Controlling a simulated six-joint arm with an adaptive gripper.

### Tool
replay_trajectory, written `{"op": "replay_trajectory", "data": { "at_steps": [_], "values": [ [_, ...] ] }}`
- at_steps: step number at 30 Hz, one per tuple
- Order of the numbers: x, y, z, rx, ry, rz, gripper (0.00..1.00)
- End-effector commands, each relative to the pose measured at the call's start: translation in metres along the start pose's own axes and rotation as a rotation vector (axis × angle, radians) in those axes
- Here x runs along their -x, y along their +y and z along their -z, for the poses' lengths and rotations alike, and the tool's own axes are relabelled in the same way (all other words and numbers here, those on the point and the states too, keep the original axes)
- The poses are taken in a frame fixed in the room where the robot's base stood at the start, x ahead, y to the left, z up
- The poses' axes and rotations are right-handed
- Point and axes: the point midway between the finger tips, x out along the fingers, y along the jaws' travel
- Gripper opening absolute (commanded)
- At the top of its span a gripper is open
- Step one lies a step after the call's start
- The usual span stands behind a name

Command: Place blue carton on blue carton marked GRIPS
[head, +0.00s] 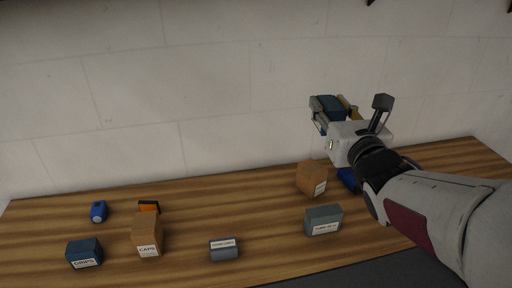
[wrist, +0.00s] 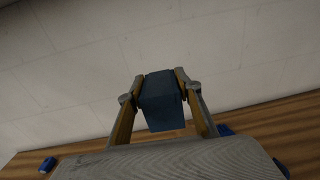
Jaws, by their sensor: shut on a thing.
==================================================
(DO THIS) In the listing above, locate the line containing "- End-effector commands, each" and the line containing "- At the top of its span a gripper is open". Extract those two lines and every line between them, exactly as written, and only those.

(ANSWER TO THE PROBLEM)
- End-effector commands, each relative to the pose measured at the call's start: translation in metres along the start pose's own axes and rotation as a rotation vector (axis × angle, radians) in those axes
- Here x runs along their -x, y along their +y and z along their -z, for the poses' lengths and rotations alike, and the tool's own axes are relabelled in the same way (all other words and numbers here, those on the point and the states too, keep the original axes)
- The poses are taken in a frame fixed in the room where the robot's base stood at the start, x ahead, y to the left, z up
- The poses' axes and rotations are right-handed
- Point and axes: the point midway between the finger tips, x out along the fingers, y along the jaws' travel
- Gripper opening absolute (commanded)
- At the top of its span a gripper is open

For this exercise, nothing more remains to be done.